A gesture is a form of non-verbal communication made with a part of the body, used instead of or in combination with verbal communication. The language of gesture allows individuals to express a variety of feelings and thoughts, from contempt and hostility to approval and affection. Most people use gestures and body language in addition to words when they speak. The use of gesture as language by some ethnic groups is more common than in others, and the amount of such gesturing that is considered culturally acceptable varies from one location to the next.
Types of gestures
Gestures do not have invariable or universal meanings. Even simple gestures like pointing at someone can give offense if it is not done correctly. In the USA and western European countries it is very common for people to point with an extended finger but in Asia this is considered very rude (see Etiquette in Asia
for details) and it is safer to use the whole hand.

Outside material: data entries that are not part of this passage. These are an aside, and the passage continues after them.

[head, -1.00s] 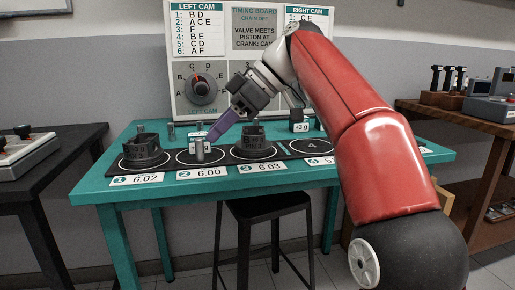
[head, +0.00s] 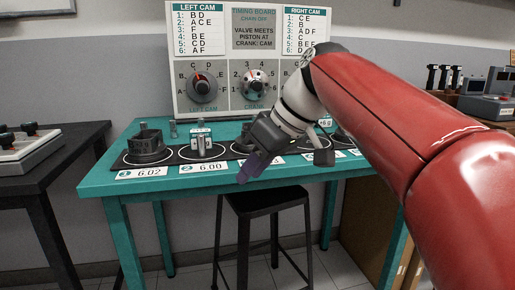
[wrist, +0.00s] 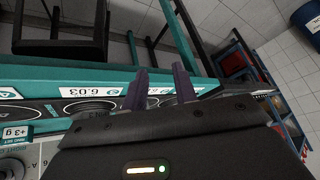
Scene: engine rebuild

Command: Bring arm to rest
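My gripper (head: 252,170) hangs at the front edge of the teal table (head: 110,187), in front of the third numbered place. In the wrist view, the two purple fingers of my gripper (wrist: 160,92) stand apart with nothing between them. My red arm reaches in from the right and hides the table's right part in the head view.
A black stool (head: 265,203) stands under the table's front edge. A dark piston (head: 146,148) sits on place 1 and a small metal part (head: 202,147) on place 2. The timing board (head: 253,40) stands behind. A dark side table (head: 50,170) is at left.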

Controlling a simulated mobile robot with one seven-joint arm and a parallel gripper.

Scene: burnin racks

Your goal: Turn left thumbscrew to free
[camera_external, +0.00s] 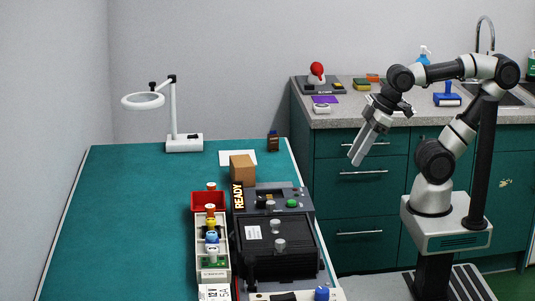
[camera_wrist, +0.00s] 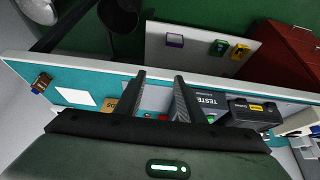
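The black finned unit (camera_external: 270,262) sits on the teal table, with a grey panel (camera_external: 283,197) behind it. Silver knobs that look like thumbscrews stand on the unit, one farther (camera_external: 275,226) and one nearer (camera_external: 279,244); I cannot tell which is the left one. My gripper (camera_external: 356,160) hangs in the air to the right of the table, well apart from the knobs. In the wrist view, the two fingers of my gripper (camera_wrist: 158,82) are apart with nothing between them. The black unit (camera_wrist: 252,112) is at the right there; its thumbscrews are too small to make out.
A long tray (camera_external: 213,274) of coloured parts and a red bin (camera_external: 208,201) stand left of the unit. A READY sign (camera_external: 238,196) and brown box (camera_external: 242,167) stand behind. A magnifier lamp (camera_external: 184,142) is at the back. The table's left side is clear.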

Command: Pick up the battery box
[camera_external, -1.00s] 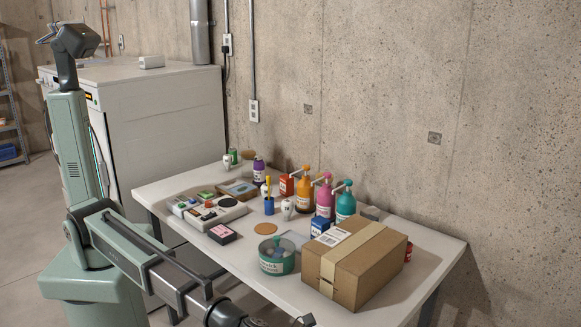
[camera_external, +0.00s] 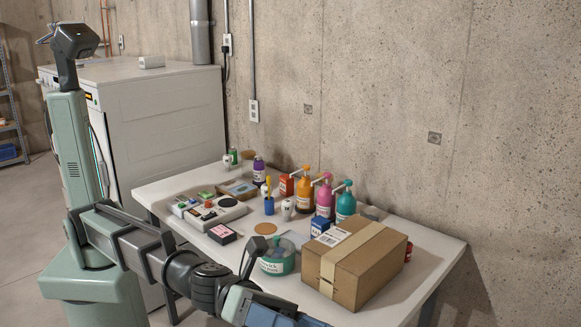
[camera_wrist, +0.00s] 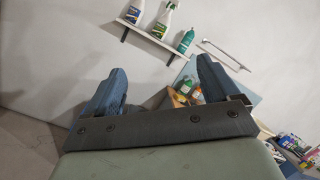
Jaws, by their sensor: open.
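I cannot tell for certain which item is the battery box. A small dark box with a pink label (camera_external: 222,234) lies near the table's front edge, and a small blue box (camera_external: 320,227) stands by the large carton. My gripper (camera_external: 285,318) has blue fingers and is at the bottom edge of the external view, in front of the table and partly cut off. In the wrist view my gripper (camera_wrist: 160,85) is open, its two blue fingers wide apart with nothing held between them.
The white table (camera_external: 420,298) carries a taped cardboard carton (camera_external: 365,262), a round green tin (camera_external: 277,262), pump bottles (camera_external: 303,192) and a grey tray (camera_external: 222,215). Concrete wall stands behind. The wrist view shows a wall shelf (camera_wrist: 150,38) with bottles.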

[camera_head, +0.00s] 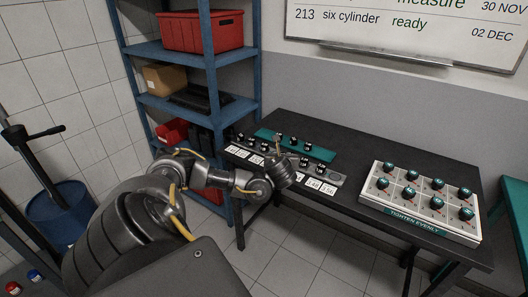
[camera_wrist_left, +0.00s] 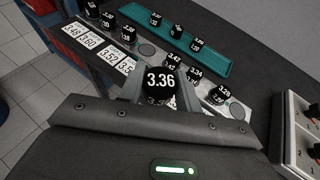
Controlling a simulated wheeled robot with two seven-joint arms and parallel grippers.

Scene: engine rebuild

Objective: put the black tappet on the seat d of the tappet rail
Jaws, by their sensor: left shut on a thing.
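My left gripper (camera_head: 278,150) is shut on a black tappet (camera_wrist_left: 160,84) marked 3.36, held upright between the fingers in the left wrist view. It is over the middle of the grey tappet rail (camera_head: 335,180); the height gap is not clear. The rail holds several black tappets, among them ones marked 3.42 (camera_wrist_left: 174,60), 3.34 (camera_wrist_left: 194,74) and 3.28 (camera_wrist_left: 219,95). One bare round seat (camera_wrist_left: 147,50) lies left of the 3.42 tappet, another (camera_wrist_left: 237,110) at the rail's right end. No seat letters are legible. My right gripper is out of view.
White number cards (camera_wrist_left: 90,42) lie along the rail's near side. A teal tray (camera_head: 318,153) with several tappets lies behind it. A white block (camera_head: 376,202) with several dark-topped pieces stands right on the black table (camera_head: 345,145). A blue shelf (camera_head: 215,75) stands at left.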

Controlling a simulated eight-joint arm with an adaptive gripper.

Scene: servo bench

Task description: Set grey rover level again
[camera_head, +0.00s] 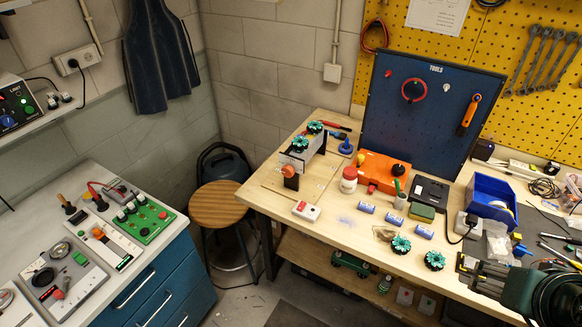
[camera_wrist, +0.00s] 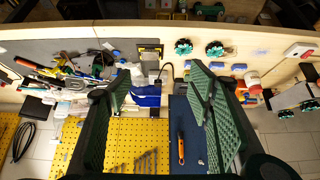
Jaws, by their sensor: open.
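The grey rover (camera_head: 303,150) stands at the left end of the bench top, with two teal wheels (camera_head: 300,143) on its upper side. An orange round part (camera_head: 289,171) sits at its near end. It shows partly at the right edge of the wrist view (camera_wrist: 290,97). Whether it is level is hard to tell. Two more teal wheels, a left one (camera_head: 401,244) and a right one (camera_head: 434,260), lie apart from it near the bench's front edge. My gripper (camera_wrist: 160,72) is open and empty above the right side of the bench, far from the rover.
Blue-and-white cylinders (camera_head: 395,220), a red-lidded jar (camera_head: 348,180), an orange case (camera_head: 384,170) and a sponge (camera_head: 421,212) crowd the middle. A blue bin (camera_head: 490,196) and tool panel (camera_head: 425,100) stand behind. A red-and-white box (camera_head: 306,211) lies front left. Bare wood shows around the front left.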

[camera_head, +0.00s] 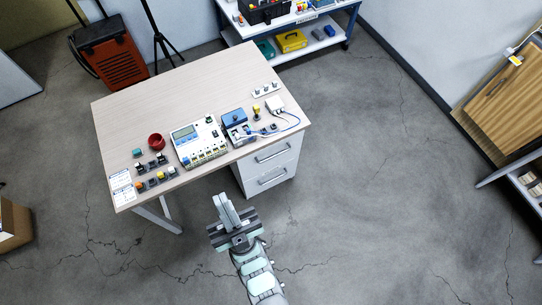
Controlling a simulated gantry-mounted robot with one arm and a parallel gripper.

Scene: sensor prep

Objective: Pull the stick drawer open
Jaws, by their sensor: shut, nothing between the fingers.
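A white drawer unit (270,168) stands under the right end of the wood-topped desk (150,96). Its front shows an upper drawer handle (273,153) and a lower drawer handle (272,177). Both drawers look shut. Which one is the stick drawer cannot be told from this view. My gripper (223,201) is in front of the desk, to the left of and below the drawer unit in the picture. It is shut and empty, apart from both handles. No stick shows clearly.
On the desk are a white device with a screen (198,141), a blue-topped box (235,120), a red bowl (156,140), and several small coloured parts. A desk leg (160,216) stands at the left. The floor right of the drawers is clear.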

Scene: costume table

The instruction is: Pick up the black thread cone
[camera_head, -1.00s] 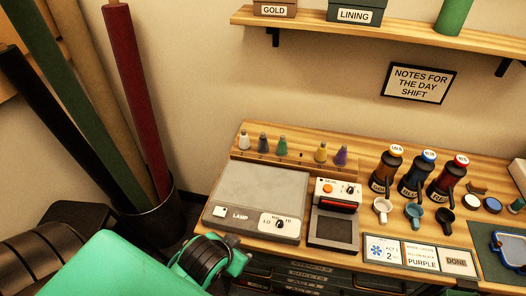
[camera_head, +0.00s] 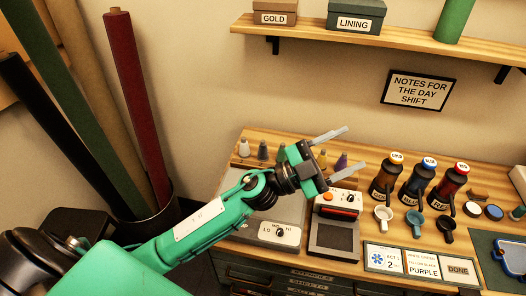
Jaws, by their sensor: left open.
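My right gripper is not in view.
Several labelled bottles (camera_head: 424,178) and small cups (camera_head: 383,213) stand to the right. Tall fabric rolls (camera_head: 135,100) stand at left. A shelf (camera_head: 390,43) hangs above.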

Different types of gestures are distinguished. Well-known type of gestures are the so-called emblems or quotable gestures (see the examples below). These are culture-specific gestures that can be used as replacement for words. Communities have repertoires of such gestures. A single emblematic gesture can a have very different significance in different cultural contexts, ranging from complimentary to highly offensive
Other types of gestures are the ones we use when we speak. These gestures are closely coordinated with speech. The meaningful part of the gesture is temporally synchronized (that is, occurs at the same time) with the co-expressive parts of speech. For example, a gesture that depicts the act of throwing will be synchronous with the word 'threw' in the utterance "and then he threw the ball right into the window." Other gestures, like the so-called beat gestures, are used in conjunction with speech and keep time with the rhythm of speech to emphasize certain words or phrases. These types of gestures are integrally connected to speech and thought processes.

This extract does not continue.